• Short exercise: Your task is to repeat the lines from the line with "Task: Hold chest" to the line with "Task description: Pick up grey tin", both ends included, and nothing else. Pictures stay out of the copy.

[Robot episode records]
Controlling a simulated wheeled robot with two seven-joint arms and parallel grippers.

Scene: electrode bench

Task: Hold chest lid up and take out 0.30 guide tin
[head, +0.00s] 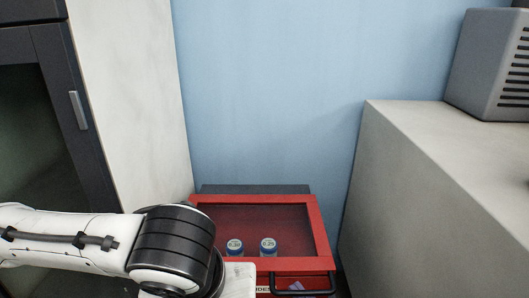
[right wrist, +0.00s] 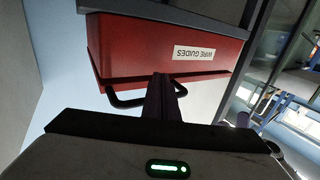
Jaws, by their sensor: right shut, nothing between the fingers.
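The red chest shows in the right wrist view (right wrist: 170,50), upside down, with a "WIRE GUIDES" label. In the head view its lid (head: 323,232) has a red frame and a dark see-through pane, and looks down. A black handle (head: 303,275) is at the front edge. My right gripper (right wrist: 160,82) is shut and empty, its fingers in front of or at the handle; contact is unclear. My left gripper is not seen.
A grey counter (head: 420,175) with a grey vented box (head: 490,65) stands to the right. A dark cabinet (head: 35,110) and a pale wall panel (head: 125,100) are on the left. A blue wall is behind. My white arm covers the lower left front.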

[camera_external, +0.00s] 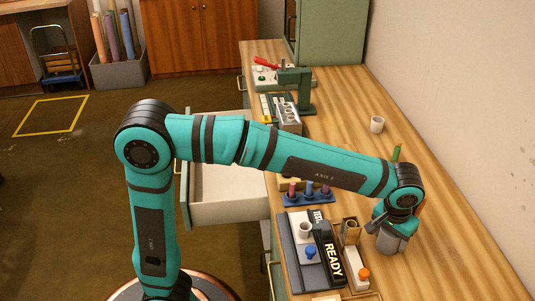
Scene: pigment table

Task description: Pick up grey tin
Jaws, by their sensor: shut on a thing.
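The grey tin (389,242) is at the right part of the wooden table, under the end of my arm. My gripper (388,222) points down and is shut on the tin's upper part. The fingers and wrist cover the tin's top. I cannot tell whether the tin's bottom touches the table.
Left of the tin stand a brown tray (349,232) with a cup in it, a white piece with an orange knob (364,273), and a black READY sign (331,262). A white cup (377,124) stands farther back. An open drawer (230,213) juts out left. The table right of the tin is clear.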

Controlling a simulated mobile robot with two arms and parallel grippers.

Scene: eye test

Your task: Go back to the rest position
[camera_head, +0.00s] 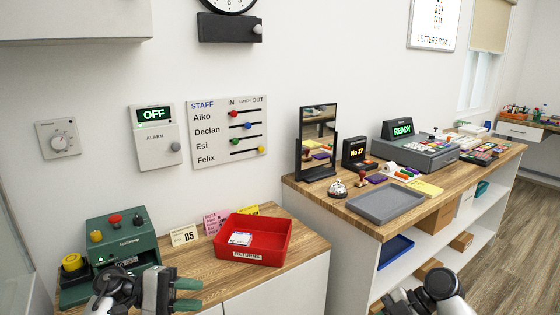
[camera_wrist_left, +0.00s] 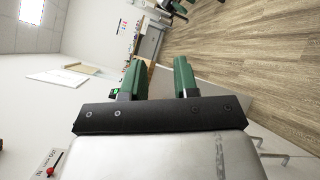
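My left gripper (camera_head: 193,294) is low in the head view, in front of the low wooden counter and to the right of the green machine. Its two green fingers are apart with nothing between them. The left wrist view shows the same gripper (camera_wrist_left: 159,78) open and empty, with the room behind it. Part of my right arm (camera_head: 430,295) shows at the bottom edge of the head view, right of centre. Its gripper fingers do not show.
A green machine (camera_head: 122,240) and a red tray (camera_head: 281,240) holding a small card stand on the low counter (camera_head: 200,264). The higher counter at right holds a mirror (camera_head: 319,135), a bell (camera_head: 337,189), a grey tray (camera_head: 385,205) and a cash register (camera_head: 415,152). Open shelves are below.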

--

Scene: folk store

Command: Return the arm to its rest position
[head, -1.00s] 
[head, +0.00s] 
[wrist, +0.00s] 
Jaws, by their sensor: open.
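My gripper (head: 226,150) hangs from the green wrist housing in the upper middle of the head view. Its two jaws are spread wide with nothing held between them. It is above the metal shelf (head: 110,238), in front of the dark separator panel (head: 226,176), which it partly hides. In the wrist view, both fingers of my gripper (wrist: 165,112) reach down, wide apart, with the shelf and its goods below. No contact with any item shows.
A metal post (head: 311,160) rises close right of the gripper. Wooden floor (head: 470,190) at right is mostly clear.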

==

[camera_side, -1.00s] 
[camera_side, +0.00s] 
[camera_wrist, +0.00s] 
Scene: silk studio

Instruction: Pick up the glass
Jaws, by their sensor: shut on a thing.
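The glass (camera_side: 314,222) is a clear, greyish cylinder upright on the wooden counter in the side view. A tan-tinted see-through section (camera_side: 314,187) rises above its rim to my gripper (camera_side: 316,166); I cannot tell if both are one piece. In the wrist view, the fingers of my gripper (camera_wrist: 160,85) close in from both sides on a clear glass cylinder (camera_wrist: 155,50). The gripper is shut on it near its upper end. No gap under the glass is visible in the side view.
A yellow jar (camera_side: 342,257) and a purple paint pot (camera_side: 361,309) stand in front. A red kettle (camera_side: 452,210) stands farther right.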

• Output for this exercise:
Task: Hold chest lid up and take out 0.30 guide tin
[head, +0.00s] 
[right wrist, +0.00s] 
Jaws, by their sensor: right shut, nothing between the fingers.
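The red chest shows in the right wrist view (right wrist: 170,50), upside down, with a "WIRE GUIDES" label. In the head view its lid (head: 323,232) has a red frame and a dark see-through pane, and looks down. A black handle (head: 303,275) is at the front edge. My right gripper (right wrist: 160,82) is shut and empty, its fingers in front of or at the handle; contact is unclear. My left gripper is not seen.
A grey counter (head: 420,175) with a grey vented box (head: 490,65) stands to the right. A dark cabinet (head: 35,110) and a pale wall panel (head: 125,100) are on the left. A blue wall is behind. My white arm covers the lower left front.

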[camera_external, +0.00s] 
Scene: pigment table

Task description: Pick up grey tin

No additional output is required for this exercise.